Блюхер в последнее время не церемонится со сво­ими экспонатами. Пренебрегая всеми правилами, он сваливает их в кучу, а потом преспокойно наклеивает какие попало ярлычки, нимало не заботясь об истине, достоверности или хотя бы правдоподобии. Я сам видел, как он расколол камень пополам и на одну половину наклеил ярлычок «Обломок кафедры Демо­сфена», а на другую: «Покров с гробницы Абеляра и Элоизы». Случалось, он набирал по обочине дороги горсть мелких камней, приносил их на корабль, и, когда наклеивал на них ярлыки, оказывалось, что они добыты из двадцати знаменитых мест, лежащих друг от друга за тридевять земель. Я, конечно, протестовал против столь грубого посягательства на истину и ра­зум, но все было напрасно. Всякий раз он преспокойно отвечал:

«Это не имеет значения — старушка ничего не заме­тит». Что тут возразишь? С тех пор как мы, четверо счастливцев, совершили ночную вылазку в Афины, ему доставляет истинное удовольствие оделять всех и каж­дого на корабле камешками с Марсова холма, где проповедовал апостол Павел. Он подобрал все эти камешки на берегу, напротив того места, где стоял наш корабль, но уверяет, будто раздобыл их у одного из нашей четверки. Впрочем, мне незачем изобличать обман — Блюхеру от этого удовольствие, а остальным никакого вреда. Он говорит, что до тех пор, пока берег в пределах досягаемости, его запас сувениров с Мар­сова холма не иссякнет. Что ж, он ничуть не хуже других. Как я не раз замечал, все путешественники восполняют пробелы в своих коллекциях подобным же образом. Теперь у меня до самой смерти не будет доверия ко всяким сувенирам и реликвиям.

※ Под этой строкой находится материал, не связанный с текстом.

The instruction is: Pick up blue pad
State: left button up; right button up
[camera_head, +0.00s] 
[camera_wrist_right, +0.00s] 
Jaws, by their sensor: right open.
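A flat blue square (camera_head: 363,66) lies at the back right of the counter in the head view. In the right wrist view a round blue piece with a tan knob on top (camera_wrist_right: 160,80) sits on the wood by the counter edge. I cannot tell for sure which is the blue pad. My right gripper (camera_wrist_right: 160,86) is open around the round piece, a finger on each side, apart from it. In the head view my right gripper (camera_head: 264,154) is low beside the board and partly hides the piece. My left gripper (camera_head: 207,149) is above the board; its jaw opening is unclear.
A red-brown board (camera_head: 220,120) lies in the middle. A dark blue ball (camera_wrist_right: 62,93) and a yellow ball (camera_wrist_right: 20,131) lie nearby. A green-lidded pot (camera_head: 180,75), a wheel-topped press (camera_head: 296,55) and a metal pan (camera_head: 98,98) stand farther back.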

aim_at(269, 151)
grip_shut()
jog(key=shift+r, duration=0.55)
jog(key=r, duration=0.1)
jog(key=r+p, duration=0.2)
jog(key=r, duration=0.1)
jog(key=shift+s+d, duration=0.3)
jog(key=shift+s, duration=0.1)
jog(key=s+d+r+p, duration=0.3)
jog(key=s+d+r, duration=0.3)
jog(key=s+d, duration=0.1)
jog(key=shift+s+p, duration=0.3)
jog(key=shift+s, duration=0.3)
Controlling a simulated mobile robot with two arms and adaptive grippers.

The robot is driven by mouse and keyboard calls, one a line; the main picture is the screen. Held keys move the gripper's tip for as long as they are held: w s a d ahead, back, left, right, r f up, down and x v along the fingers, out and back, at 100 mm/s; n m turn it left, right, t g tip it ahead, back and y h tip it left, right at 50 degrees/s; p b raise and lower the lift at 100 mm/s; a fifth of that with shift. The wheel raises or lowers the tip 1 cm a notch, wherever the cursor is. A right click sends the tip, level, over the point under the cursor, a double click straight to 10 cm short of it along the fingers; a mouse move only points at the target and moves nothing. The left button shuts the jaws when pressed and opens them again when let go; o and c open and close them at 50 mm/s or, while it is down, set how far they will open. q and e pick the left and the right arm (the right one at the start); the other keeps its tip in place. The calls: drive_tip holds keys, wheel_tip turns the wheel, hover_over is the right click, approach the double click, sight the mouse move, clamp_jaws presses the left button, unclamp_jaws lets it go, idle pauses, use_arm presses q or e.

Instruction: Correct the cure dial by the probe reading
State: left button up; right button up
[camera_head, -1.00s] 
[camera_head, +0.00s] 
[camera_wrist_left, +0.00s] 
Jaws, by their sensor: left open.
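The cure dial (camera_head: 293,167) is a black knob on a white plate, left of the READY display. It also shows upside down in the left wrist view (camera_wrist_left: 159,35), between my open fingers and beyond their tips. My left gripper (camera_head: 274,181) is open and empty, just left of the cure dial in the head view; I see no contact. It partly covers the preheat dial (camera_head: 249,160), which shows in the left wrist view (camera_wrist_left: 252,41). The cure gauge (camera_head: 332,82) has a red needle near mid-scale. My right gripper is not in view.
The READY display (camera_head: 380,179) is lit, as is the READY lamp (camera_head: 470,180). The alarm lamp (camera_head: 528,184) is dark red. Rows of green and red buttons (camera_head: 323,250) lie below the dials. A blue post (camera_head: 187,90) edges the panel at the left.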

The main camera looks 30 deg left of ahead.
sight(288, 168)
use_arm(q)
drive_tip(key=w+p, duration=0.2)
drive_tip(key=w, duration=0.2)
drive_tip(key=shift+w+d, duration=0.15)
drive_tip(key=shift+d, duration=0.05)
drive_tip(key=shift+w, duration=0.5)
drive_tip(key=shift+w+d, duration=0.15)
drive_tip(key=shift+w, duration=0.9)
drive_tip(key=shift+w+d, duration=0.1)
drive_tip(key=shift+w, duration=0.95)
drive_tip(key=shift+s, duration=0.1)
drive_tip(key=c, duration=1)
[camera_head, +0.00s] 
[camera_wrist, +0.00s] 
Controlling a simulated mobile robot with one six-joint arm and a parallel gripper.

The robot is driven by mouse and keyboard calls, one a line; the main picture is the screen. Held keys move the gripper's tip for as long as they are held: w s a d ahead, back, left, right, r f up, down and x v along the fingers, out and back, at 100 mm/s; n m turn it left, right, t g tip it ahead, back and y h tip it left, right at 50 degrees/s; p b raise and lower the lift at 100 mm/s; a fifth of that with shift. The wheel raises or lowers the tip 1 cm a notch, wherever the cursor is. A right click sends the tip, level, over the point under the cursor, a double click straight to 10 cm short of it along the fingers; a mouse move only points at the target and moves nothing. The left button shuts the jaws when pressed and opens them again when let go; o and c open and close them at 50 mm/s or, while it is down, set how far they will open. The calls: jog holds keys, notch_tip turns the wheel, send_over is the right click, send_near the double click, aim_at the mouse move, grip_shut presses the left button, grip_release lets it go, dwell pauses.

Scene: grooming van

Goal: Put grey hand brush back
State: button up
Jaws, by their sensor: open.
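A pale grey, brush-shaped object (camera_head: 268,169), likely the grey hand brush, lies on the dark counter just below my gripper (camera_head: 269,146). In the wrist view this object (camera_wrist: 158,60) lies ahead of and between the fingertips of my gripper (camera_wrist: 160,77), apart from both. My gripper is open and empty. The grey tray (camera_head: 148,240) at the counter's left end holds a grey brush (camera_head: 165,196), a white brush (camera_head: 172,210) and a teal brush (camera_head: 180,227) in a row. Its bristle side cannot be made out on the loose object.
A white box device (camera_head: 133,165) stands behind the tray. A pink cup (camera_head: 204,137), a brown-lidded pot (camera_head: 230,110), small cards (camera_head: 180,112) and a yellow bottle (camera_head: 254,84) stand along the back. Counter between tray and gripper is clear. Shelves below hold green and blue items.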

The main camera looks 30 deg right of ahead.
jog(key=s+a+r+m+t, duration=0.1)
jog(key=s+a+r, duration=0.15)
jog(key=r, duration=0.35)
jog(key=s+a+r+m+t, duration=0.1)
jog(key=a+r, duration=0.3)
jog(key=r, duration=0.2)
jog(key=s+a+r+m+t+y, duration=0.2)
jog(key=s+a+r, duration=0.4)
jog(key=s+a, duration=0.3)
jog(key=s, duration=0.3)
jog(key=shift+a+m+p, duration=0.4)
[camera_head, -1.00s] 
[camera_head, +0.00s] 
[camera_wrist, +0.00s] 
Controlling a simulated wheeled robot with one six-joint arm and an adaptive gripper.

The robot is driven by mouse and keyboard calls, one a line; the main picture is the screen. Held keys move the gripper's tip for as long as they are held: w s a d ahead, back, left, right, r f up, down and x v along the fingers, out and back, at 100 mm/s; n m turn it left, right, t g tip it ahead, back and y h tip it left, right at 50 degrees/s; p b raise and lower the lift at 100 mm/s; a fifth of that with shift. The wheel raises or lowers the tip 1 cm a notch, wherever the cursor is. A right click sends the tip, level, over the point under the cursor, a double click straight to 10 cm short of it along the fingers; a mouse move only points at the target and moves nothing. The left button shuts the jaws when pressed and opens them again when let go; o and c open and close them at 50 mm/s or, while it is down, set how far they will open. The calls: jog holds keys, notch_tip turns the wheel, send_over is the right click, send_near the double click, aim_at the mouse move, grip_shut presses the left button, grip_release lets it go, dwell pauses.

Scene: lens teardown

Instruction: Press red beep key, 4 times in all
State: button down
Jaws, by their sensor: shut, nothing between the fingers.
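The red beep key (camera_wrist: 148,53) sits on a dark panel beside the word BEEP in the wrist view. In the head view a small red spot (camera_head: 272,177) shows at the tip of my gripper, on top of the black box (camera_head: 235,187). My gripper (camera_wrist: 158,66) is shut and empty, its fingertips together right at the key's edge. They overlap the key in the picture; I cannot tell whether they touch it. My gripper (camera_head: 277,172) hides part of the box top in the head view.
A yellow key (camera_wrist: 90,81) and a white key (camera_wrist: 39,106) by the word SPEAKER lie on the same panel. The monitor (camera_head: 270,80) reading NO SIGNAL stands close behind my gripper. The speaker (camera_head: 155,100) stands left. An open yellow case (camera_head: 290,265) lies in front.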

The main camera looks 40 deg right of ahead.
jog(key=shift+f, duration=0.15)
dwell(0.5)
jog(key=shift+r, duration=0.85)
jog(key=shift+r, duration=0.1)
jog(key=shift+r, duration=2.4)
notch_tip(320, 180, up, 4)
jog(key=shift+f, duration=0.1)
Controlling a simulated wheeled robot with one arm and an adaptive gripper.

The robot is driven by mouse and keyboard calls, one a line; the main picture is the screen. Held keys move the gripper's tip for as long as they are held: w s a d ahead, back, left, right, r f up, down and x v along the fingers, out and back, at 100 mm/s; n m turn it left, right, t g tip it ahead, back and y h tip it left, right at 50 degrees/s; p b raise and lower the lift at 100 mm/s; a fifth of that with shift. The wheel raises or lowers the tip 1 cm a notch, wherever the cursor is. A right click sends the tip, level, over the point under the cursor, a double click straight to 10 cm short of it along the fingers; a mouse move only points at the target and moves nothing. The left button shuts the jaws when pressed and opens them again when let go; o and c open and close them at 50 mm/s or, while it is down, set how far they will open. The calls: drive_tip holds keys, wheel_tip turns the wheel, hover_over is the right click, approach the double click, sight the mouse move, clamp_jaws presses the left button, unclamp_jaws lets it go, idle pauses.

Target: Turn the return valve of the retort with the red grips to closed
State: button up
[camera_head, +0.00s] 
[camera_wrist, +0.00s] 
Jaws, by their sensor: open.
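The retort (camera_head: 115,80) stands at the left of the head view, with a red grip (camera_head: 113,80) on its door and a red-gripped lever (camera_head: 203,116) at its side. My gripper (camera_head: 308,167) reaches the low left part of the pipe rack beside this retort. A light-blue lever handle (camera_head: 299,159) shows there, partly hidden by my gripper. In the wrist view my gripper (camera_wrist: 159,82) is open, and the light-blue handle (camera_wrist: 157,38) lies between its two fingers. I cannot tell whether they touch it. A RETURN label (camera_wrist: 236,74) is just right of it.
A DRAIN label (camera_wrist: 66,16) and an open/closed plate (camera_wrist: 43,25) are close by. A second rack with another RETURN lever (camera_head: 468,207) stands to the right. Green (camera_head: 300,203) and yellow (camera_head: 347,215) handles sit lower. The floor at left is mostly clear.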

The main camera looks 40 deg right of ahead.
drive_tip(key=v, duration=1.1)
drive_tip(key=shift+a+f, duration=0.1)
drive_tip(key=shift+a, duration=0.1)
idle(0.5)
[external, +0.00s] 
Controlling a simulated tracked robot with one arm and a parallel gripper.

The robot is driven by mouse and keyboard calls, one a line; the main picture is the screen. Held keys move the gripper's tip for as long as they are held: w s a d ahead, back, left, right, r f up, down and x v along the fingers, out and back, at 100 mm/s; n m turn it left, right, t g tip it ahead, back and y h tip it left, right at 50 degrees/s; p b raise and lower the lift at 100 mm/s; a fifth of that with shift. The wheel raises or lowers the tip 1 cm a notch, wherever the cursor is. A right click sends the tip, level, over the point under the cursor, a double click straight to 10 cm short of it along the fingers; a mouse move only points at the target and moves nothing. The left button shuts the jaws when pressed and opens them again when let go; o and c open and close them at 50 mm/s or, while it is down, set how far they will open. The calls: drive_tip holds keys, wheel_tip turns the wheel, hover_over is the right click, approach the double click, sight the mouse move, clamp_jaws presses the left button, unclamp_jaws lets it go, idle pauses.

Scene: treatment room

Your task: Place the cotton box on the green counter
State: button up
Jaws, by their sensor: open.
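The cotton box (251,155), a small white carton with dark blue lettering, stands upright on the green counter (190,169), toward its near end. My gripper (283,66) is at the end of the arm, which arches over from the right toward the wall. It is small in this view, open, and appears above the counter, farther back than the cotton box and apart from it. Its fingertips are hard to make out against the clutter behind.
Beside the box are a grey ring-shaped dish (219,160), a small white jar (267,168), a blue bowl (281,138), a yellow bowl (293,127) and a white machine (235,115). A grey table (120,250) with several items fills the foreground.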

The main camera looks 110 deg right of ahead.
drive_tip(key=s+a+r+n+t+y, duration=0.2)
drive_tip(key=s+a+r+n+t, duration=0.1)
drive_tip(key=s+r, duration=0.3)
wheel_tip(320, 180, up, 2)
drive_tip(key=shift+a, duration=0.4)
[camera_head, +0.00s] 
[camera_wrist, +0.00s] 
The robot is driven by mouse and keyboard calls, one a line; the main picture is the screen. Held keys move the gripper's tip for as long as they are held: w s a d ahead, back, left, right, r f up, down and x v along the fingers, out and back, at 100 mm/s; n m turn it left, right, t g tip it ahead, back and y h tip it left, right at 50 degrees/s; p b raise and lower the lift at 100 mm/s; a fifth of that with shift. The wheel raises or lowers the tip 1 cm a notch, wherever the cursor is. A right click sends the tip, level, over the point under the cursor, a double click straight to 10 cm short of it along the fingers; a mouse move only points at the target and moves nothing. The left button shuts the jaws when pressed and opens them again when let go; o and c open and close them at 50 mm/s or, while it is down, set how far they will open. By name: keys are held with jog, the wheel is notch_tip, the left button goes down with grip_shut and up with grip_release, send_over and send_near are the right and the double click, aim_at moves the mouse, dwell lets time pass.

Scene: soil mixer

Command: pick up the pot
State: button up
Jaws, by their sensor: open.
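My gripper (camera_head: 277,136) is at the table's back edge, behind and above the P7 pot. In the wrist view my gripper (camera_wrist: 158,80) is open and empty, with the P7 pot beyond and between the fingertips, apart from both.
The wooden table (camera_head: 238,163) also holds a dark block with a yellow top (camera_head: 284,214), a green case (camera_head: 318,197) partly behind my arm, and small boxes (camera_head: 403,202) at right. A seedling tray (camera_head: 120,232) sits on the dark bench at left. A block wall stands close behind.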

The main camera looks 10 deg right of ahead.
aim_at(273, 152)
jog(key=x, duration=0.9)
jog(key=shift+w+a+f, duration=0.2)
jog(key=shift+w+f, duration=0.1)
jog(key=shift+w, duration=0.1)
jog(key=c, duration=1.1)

Глава IX. Девять тысяч миль на восток. — Российское подобие американ­ского города. — Запоздалая благодарность. — Мы посетили самодержца всея Руси.

Мы заехали так далеко на восток — на сто пять­десят пять градусов долготы от Сан-Франциско, — что моим часам уже не под силу угнаться за временем. Они совсем сбились с толку и остановились. По-моему, они поступили мудро. Между Севастополем и Тихоокеан­ским побережьем разница во времени огромная. Когда здесь шесть часов утра, в Калифорнии идет еще позап­рошлая неделя. Вполне извинительно, что мы немного запутались во времени. Эти неурядицы и волнения из-за дней и часов вконец измучили меня, я опасался, что это не пройдет мне даром и ко мне уж никогда не вернется чувство времени; но когда оказалось, что я безошибочно угадываю время обеда, блаженное спо­койствие снизошло на меня и всем страхам и сомнени­ям пришел конец.

От Севастополя до Одессы часов двадцать пути; Одесса — самый северный порт на Черном море. Мы вошли сюда главным образом за углем. В Одессе сто тридцать три тысячи жителей, и она растет быстрее любого небольшого города вне Америки. Одесса от­крытый порт и крупнейший в Европе хлебный рынок. Одесский рейд полон кораблей. Сейчас ведутся работы по превращению открытого рейда в обширную искус­ственную гавань. Она будет со всех сторон окружена массивными каменными причалами, один из них будет выдаваться в море по прямой линии более чем на три тысячи футов.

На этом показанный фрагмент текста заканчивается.